**Robot episode records**
------------------------------
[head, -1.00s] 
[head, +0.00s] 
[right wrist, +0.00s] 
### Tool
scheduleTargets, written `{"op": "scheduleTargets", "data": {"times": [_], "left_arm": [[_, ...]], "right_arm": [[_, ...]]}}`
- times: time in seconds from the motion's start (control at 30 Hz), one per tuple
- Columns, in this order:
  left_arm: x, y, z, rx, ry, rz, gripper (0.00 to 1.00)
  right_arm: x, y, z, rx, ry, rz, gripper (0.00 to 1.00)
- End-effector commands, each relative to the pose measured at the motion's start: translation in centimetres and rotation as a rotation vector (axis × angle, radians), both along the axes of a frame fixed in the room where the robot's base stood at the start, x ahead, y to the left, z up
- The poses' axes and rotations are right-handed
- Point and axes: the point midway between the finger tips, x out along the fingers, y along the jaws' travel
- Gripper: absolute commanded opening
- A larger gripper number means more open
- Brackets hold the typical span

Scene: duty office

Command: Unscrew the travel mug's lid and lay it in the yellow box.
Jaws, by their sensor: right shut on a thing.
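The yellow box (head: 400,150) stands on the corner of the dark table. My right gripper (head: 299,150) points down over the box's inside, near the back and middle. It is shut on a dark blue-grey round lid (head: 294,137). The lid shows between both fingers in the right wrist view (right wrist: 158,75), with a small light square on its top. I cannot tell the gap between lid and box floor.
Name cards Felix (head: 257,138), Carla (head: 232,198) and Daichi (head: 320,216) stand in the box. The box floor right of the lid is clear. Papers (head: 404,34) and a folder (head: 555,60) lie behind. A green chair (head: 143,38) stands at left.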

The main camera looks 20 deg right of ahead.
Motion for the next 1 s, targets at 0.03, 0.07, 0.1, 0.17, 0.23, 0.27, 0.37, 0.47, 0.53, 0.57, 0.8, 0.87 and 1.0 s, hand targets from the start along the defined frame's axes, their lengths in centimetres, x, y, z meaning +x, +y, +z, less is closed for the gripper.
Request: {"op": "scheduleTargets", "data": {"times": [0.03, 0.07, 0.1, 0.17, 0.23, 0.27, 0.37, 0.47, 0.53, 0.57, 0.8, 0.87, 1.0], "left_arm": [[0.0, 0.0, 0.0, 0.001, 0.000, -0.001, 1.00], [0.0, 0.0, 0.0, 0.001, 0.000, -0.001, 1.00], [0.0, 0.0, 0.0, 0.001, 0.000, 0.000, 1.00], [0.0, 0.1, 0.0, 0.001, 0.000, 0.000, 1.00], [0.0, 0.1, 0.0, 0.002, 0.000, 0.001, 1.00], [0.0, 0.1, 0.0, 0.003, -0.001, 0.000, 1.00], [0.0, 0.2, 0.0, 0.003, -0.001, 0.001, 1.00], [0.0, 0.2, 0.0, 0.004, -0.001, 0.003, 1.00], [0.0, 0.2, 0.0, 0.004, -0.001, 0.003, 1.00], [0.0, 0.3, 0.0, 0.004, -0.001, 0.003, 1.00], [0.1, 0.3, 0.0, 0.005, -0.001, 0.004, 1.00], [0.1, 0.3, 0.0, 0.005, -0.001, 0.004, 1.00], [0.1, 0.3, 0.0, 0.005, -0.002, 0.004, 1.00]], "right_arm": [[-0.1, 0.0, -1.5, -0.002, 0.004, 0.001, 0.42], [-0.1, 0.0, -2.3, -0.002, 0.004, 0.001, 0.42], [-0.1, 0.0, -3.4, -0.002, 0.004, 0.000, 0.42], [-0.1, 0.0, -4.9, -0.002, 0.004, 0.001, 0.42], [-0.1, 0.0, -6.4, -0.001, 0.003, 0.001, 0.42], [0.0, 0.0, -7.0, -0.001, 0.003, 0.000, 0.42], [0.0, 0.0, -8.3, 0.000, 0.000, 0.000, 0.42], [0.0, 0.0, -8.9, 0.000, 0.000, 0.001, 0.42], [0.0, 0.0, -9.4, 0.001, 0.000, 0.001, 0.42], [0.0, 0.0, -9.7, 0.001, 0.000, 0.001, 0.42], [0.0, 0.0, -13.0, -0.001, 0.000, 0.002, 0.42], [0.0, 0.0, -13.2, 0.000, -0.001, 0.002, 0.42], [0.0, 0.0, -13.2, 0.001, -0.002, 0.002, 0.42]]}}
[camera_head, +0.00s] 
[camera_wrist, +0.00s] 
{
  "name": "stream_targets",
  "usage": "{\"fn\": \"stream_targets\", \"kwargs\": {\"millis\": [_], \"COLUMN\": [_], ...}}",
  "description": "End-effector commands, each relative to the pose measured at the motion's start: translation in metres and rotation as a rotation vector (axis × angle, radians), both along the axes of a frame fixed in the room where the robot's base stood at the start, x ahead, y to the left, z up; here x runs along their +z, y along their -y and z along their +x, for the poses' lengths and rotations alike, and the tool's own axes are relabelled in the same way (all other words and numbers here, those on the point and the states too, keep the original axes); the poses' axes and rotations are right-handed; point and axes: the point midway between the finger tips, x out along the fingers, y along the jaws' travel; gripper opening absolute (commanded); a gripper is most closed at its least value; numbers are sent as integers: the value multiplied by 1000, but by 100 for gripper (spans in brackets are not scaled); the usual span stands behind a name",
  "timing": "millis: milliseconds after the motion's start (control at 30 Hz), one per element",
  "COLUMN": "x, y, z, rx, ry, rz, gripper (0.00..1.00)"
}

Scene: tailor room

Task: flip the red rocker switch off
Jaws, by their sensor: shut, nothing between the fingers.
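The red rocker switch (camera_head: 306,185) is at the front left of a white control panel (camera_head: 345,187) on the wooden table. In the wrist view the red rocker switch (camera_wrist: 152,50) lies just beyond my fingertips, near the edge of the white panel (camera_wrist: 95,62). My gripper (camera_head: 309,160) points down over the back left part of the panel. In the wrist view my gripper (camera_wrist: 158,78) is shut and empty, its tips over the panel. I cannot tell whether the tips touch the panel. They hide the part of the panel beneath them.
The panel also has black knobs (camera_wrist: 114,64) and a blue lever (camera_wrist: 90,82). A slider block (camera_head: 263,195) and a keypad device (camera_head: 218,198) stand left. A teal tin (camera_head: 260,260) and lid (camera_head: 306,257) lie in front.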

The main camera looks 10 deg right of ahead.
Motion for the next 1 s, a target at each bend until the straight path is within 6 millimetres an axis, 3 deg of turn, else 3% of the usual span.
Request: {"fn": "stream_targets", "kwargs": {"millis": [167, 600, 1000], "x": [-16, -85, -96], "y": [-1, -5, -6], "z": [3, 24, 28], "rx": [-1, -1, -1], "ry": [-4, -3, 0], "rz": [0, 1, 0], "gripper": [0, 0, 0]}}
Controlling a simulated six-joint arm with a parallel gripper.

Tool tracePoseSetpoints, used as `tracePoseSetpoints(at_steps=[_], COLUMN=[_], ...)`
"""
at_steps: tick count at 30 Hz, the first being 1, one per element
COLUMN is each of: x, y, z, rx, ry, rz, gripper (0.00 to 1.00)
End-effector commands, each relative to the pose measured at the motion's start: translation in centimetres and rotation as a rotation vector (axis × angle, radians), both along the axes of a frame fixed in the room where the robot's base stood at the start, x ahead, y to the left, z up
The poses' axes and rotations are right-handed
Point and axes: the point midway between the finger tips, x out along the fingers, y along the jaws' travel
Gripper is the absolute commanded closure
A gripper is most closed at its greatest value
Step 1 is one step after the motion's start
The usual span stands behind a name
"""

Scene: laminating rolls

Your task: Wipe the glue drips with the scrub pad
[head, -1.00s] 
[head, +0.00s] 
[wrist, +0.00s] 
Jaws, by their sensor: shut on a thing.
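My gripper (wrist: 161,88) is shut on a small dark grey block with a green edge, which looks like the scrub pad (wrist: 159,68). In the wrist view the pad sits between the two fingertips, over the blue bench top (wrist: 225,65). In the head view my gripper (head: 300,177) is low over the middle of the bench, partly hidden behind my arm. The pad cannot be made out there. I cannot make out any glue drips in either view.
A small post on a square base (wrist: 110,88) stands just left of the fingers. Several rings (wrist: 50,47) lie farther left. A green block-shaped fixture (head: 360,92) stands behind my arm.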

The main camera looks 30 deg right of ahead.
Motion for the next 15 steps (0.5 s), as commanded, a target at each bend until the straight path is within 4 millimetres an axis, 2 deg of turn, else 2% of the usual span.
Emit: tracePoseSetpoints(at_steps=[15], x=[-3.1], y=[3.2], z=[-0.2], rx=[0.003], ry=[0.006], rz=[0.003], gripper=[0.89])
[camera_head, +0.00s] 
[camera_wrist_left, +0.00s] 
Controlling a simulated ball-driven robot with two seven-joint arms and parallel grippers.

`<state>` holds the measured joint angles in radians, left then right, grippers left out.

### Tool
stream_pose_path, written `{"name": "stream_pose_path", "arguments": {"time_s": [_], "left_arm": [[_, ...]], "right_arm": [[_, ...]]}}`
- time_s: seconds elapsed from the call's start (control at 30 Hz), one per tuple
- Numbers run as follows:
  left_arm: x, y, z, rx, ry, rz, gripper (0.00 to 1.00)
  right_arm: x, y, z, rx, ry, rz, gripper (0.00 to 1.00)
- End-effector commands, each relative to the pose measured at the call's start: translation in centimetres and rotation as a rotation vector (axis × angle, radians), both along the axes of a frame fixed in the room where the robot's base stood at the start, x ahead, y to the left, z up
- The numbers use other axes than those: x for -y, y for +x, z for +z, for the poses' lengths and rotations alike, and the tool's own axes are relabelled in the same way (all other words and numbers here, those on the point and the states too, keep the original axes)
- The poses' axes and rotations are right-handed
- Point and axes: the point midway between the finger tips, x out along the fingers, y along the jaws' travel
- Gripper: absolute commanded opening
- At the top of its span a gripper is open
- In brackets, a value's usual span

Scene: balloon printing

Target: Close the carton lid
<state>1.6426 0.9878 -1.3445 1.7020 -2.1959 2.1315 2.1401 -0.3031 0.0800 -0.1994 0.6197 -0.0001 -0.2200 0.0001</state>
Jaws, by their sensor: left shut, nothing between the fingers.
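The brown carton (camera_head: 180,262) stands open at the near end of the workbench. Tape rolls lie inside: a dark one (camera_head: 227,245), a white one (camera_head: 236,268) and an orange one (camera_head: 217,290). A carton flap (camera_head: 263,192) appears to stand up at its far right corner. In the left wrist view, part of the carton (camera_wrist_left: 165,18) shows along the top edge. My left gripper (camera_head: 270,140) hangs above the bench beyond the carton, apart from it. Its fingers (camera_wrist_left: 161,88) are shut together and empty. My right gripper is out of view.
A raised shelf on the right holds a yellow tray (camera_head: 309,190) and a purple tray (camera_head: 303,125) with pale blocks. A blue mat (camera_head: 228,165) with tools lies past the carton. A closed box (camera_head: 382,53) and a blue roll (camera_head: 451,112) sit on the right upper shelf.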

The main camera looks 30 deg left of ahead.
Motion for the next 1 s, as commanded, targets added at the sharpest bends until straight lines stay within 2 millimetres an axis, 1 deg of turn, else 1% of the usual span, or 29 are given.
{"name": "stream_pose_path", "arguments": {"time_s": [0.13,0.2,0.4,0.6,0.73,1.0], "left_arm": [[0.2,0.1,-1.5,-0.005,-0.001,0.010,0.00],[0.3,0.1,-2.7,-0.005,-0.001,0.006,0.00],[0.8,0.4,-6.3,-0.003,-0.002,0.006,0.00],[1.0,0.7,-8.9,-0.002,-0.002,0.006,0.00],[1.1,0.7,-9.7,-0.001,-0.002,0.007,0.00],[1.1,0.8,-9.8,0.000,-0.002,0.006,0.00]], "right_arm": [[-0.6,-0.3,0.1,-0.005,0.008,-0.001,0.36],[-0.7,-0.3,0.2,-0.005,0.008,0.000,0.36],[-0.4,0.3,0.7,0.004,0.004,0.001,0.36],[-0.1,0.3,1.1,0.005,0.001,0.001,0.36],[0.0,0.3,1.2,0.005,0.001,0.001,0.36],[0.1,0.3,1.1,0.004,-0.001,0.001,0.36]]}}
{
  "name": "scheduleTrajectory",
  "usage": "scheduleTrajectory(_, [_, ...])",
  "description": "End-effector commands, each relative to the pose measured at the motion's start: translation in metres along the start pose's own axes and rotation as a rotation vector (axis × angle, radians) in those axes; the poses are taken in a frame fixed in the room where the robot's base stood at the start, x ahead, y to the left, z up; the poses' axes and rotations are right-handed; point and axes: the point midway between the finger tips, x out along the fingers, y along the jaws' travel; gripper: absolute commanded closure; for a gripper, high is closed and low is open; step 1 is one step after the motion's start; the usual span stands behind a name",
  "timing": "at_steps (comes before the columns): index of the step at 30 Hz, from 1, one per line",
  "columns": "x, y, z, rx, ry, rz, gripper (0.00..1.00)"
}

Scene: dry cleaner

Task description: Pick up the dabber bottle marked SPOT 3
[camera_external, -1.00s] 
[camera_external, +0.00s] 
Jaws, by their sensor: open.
------------------------------
From the listing above, pick out each line where the word "timing" appears.

  "timing": "millis: milliseconds after the motion's start (control at 30 Hz), one per element",
  "timing": "at_steps (comes before the columns): index of the step at 30 Hz, from 1, one per line",

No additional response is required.